It's fingernail biting time in the Olympic Region. With only one week left until USA Luge CEO Jim Leahy gives a presentation to his board of directors with a recommendation whether to move the organization's headquarters from Lake Placid to Park City, Utah, we're concerned about the silence from Gov. Andrew Cuomo's office.

We've reported on USA Luge's possible move since last May, and we printed editorials saying New York must invest more in Lake Placid's Olympic venues, or at least make a good-faith effort to fund a study on how to best update the venues. Otherwise, the state risks losing its status in the Olympic Movement, including the loss of USA Luge.
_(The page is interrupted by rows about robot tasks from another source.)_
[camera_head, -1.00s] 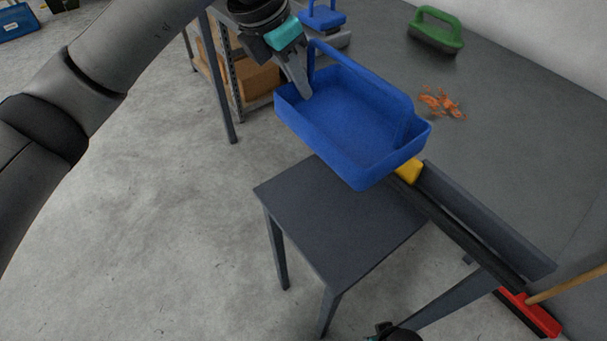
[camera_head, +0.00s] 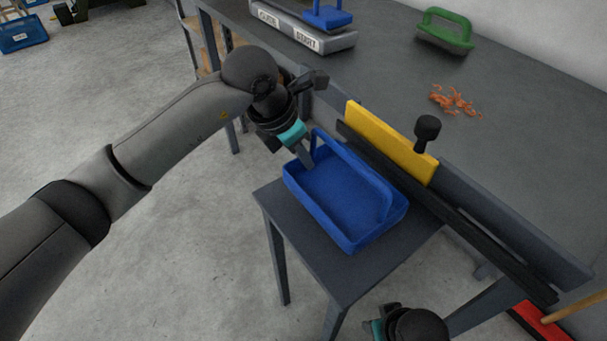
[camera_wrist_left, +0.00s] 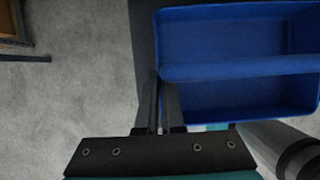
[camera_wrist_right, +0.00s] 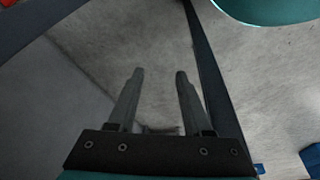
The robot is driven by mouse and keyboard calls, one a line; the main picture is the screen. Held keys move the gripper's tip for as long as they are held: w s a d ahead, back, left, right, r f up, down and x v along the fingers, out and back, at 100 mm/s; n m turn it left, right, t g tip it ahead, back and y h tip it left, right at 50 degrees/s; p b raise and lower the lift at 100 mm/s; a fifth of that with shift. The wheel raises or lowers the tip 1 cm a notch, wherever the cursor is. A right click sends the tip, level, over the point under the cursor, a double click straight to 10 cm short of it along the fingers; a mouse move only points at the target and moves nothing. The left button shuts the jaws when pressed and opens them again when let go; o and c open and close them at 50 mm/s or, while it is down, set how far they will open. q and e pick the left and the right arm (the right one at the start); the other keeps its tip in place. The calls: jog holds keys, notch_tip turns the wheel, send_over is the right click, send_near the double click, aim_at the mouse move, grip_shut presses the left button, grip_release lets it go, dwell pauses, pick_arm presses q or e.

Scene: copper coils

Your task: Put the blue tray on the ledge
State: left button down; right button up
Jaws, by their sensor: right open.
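The blue tray (camera_head: 345,232), an open box with a raised handle, is level over the dark grey ledge (camera_head: 285,215) beside the bench. It looks set down on the ledge, though a small gap cannot be ruled out. My left gripper (camera_head: 306,158) is at the handle's far left end. In the left wrist view its fingers (camera_wrist_left: 160,85) are nearly together at the handle's end of the tray (camera_wrist_left: 240,105). My right gripper is open and empty in the right wrist view (camera_wrist_right: 158,85); in the head view only part of it shows at the bottom.
A yellow plate (camera_head: 390,142) with a black knob and a dark rail (camera_head: 470,235) stand along the bench edge, close to the tray. A green-handled brush (camera_head: 445,32), orange scraps (camera_head: 455,100) and a labelled grey block (camera_head: 300,30) are on the bench. A red broom (camera_head: 540,325) is at lower right.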

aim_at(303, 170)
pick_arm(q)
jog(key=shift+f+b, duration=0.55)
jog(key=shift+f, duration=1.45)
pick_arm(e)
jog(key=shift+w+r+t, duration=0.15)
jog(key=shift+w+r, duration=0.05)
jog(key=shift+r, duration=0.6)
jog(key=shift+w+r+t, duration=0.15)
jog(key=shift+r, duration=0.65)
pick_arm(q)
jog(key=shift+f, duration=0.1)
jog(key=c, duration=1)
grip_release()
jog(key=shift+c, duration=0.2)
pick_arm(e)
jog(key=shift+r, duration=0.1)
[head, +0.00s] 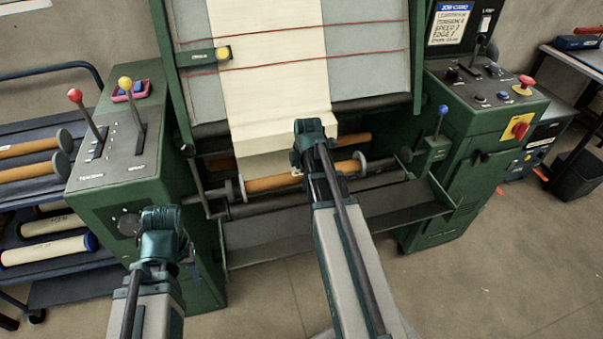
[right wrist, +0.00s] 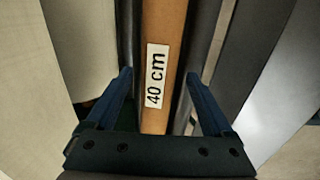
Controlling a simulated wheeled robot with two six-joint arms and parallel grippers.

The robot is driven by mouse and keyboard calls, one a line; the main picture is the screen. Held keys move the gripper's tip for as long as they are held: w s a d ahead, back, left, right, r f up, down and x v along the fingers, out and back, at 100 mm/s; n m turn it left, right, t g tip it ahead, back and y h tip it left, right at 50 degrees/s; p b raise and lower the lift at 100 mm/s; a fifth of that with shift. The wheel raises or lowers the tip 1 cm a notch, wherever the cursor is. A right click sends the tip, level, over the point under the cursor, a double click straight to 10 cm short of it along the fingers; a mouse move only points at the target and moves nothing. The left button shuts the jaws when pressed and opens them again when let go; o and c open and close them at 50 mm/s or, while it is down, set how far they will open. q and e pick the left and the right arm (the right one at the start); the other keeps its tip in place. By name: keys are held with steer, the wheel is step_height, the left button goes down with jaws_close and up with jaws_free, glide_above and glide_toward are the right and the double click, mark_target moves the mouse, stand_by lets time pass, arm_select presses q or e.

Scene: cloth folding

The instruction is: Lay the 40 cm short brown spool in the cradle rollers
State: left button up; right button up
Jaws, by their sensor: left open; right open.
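The short brown spool (head: 275,183) has grey end discs and lies low across the front of the green machine. Its white "40 cm" label shows in the right wrist view (right wrist: 157,75), where the spool runs between two dark cradle rollers (right wrist: 205,40). My right gripper (head: 318,165) is above the spool, hiding part of it. In the right wrist view its open fingers (right wrist: 158,85) stand one on each side of the spool, apart from it. My left gripper (head: 163,235) is open and empty in front of the left control box, away from the spool.
A cream cloth web (head: 275,80) hangs down the machine behind the spool. A grey tray (head: 290,230) spans the front below. The left control box (head: 120,135) has levers; the right one (head: 485,110) has buttons. A blue rack (head: 30,195) at left holds several other rolls.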

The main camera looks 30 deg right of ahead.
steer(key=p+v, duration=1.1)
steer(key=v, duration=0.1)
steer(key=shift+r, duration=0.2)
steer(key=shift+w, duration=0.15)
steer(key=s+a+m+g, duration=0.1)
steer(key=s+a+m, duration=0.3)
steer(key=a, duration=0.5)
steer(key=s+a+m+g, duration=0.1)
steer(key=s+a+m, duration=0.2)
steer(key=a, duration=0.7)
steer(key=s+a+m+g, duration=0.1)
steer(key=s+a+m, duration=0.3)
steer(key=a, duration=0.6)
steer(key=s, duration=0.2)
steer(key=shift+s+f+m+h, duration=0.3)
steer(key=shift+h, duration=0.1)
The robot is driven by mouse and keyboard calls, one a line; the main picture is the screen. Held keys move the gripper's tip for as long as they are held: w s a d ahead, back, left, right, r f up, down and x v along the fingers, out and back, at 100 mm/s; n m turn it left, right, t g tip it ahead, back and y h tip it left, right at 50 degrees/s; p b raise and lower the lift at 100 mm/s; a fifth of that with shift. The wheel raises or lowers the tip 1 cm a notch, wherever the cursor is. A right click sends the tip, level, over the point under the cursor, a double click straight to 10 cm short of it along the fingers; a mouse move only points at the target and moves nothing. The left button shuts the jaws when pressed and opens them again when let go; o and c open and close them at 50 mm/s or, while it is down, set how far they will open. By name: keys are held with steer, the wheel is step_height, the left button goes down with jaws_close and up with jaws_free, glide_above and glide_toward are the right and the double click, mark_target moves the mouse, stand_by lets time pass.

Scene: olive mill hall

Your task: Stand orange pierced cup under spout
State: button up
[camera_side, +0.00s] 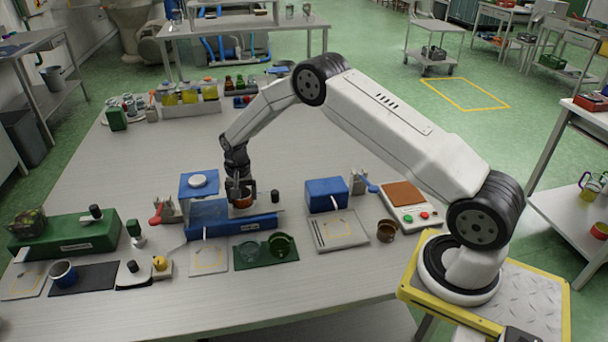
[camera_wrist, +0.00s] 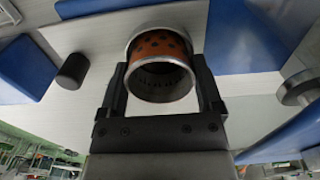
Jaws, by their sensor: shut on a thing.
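My gripper (camera_side: 240,198) is shut on the orange pierced cup (camera_side: 242,202), over the blue base (camera_side: 258,223) of the machine at the table's middle. In the wrist view the cup (camera_wrist: 160,45) sits between the two fingers of my gripper (camera_wrist: 162,80), with metal rims and dark holes in its orange wall. Its open end faces the camera. In the side view the fingers cover much of it, and I cannot tell whether its bottom touches the base. A thin pale spout (camera_side: 205,232) points from the blue machine over a tray (camera_side: 208,262). Another pale spout (camera_side: 334,203) is at the blue box (camera_side: 327,193).
A brown cup (camera_side: 387,231) stands at right near a scale (camera_side: 410,205). A dark cylinder (camera_wrist: 72,70) stands beside the held cup.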

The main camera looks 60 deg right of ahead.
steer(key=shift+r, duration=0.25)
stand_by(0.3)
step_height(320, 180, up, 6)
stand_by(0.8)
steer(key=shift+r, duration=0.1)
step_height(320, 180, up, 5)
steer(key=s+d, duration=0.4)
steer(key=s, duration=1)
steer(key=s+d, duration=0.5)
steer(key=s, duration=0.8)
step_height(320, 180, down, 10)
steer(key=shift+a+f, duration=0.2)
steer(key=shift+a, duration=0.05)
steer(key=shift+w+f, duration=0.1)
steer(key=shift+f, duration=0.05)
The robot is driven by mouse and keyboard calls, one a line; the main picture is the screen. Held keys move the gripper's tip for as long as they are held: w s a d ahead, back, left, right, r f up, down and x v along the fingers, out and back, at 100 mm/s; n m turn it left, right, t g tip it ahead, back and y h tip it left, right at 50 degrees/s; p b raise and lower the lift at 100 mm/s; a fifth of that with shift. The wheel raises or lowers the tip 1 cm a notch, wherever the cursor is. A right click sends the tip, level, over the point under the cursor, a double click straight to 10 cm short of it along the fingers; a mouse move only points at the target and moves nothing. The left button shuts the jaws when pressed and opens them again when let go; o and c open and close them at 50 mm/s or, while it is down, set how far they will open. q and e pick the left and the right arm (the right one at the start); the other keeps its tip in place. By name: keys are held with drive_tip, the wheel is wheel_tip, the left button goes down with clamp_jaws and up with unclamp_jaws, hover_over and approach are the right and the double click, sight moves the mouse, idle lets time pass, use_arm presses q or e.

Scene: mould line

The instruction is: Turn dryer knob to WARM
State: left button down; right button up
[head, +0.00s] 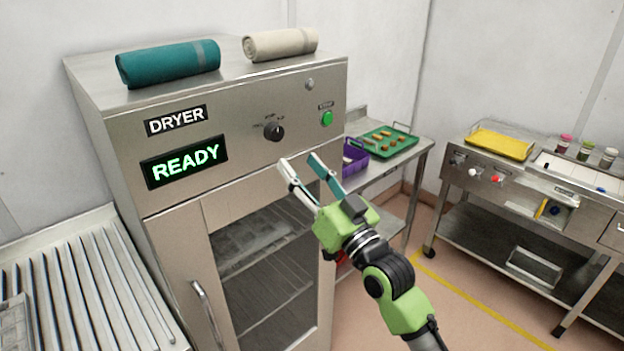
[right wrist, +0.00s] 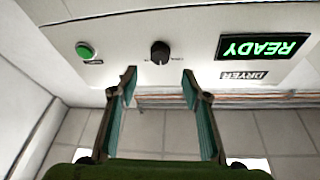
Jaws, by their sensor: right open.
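The dryer (head: 180,225) is a steel cabinet with a glass door and a panel marked DRYER. Its black knob (head: 273,131) sits on the panel, right of a lit sign (head: 184,162) reading READY. The knob's small labels are too small to read. My right gripper (head: 300,165) is open and empty, in front of the panel, below and right of the knob. In the right wrist view the knob (right wrist: 160,53) shows beyond and between the two open fingers (right wrist: 160,78), apart from them. My left gripper is not in view.
A green button (head: 327,118) is on the panel right of the knob. A teal roll (head: 168,64) and a cream roll (head: 280,44) lie on the dryer. A purple basket (head: 352,160) and green tray (head: 402,141) stand on a table behind my right gripper.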

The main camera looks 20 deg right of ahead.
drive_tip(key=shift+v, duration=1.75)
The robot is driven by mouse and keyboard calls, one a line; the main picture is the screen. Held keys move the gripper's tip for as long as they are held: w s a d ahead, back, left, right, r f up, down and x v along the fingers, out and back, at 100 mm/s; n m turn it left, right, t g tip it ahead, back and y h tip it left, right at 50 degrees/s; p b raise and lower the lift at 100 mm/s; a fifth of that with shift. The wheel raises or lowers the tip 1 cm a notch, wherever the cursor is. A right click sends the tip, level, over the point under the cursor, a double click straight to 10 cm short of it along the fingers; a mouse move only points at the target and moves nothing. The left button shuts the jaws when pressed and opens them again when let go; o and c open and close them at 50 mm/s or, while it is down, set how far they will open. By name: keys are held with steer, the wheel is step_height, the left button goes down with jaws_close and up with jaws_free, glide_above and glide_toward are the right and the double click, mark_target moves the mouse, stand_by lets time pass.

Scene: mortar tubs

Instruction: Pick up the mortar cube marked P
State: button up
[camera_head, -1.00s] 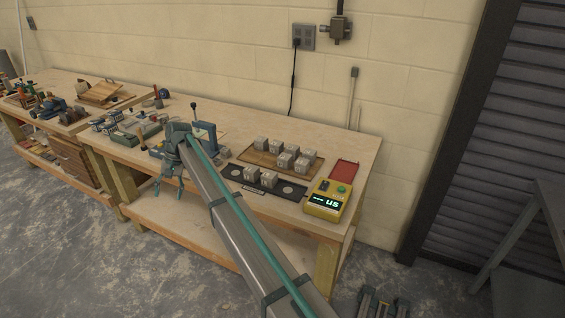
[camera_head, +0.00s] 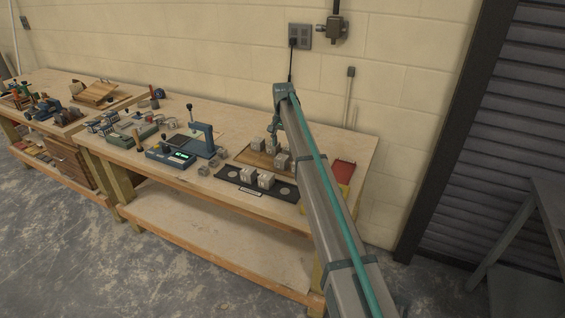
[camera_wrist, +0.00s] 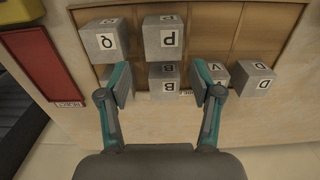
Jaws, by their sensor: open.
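In the wrist view, the mortar cube marked P (camera_wrist: 164,38) sits in the wooden tray (camera_wrist: 215,28), its letter turned round in the picture. My gripper (camera_wrist: 158,80) is open and empty. Its fingertips lie left and right of the B cube (camera_wrist: 163,76), on the near side of the P cube. The Q cube (camera_wrist: 103,42) is left of P. In the head view my gripper (camera_head: 274,143) hangs over the tray (camera_head: 245,155); the cube letters are too small to read there, and my arm hides part of the tray.
At lower right in the wrist view are a D cube (camera_wrist: 252,78) and a partly hidden cube (camera_wrist: 217,72) by the right finger. A red pad (camera_wrist: 47,62) lies left of the tray. In the head view a dark mat (camera_head: 228,174) with grey cubes lies in front.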

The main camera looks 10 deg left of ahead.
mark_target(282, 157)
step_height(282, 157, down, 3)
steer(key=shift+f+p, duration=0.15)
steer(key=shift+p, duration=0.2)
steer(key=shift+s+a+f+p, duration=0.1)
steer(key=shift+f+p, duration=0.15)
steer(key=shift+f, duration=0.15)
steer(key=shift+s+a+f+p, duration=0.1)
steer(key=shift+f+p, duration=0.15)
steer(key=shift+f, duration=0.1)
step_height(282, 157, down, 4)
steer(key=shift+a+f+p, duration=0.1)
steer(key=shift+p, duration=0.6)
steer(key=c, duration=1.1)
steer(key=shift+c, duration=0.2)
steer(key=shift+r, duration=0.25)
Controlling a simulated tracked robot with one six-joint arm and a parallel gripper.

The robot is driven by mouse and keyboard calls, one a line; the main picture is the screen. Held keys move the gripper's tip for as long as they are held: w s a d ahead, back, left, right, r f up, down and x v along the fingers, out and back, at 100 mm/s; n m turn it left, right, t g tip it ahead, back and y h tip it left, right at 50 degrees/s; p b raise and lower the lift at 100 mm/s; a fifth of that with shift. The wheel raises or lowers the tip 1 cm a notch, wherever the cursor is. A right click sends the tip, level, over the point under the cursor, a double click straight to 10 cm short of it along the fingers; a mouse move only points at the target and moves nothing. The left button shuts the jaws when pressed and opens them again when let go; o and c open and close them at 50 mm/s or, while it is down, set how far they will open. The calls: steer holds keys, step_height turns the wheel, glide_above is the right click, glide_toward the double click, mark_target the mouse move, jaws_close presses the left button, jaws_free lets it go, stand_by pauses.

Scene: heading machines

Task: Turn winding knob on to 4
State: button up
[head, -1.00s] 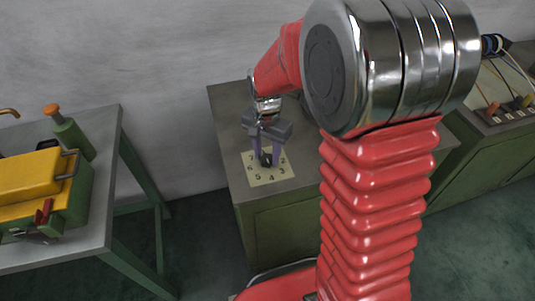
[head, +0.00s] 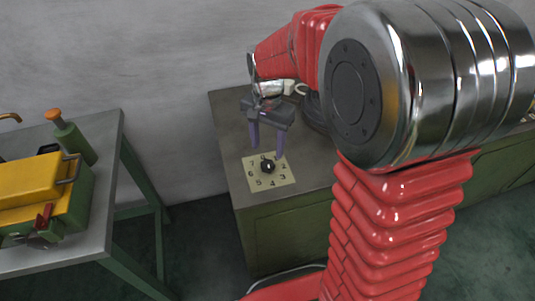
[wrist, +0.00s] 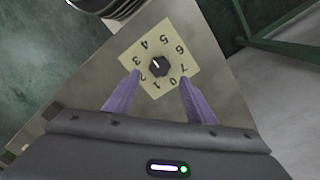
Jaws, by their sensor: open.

"I think there has to be some kind of commitment that the infrastructure we have here is going to be vastly improved," Leahy said Feb. 28 when asked whether USA Luge will move its headquarters to Utah.

Article Photos

USA Luge athlete and Olympian Chris Mazdzer, of Saranac Lake, waves to the crowd during the FIL Luge World Cup in December 2015 at the Mount Van Hoevenberg sliding track in Lake Placid.
(News photo — Andy Flynn)

The next day, thanks to former town of Jay Supervisor Randy Douglas, who now works for the state of New York, a local coalition met with the governor's advisors at the state Capitol to discuss Olympic venue improvements.

Douglas joined Lake Placid boosters such as Leahy, state Sen. Betty Little (R-Queensbury), Assemblyman Dan Stec (R-Queensbury), Lake Placid Mayor Craig Randall, North Elba Supervisor Roby Politi, Essex County Board of Supervisors Chairman and town of Keene Supervisor Bill Ferebee, ORDA CEO Ted Blazer, ORDA board member Bill Beaney, Adirondack Health CEO Chandler Ralph, Regional Office of Sustainable Tourism CEO Jim McKenna, Adirondack Foundation Executive Director Cali Brooks, U.S. Olympic Training Center Director Jack Favro, and North Country Regional Economic Development Council Co-Chairman Garry Douglas. The highlight of the meeting was a presentation by USA Luge Board of Directors President Dwight Bell about the needs of his organization and how the improvement of Olympic venues helps a city's chances toward a potential Olympic bid.

It was a room full of movers and shakers, and the group walked away from the meeting confident that Lake Placid would eventually get some money - possibly between $2 and $3 million - to draft an Olympic venue improvement plan that would hopefully lead to the creation of a Global Center of Sports Excellence in Lake Placid, thereby solidifying its future in the Olympic Movement.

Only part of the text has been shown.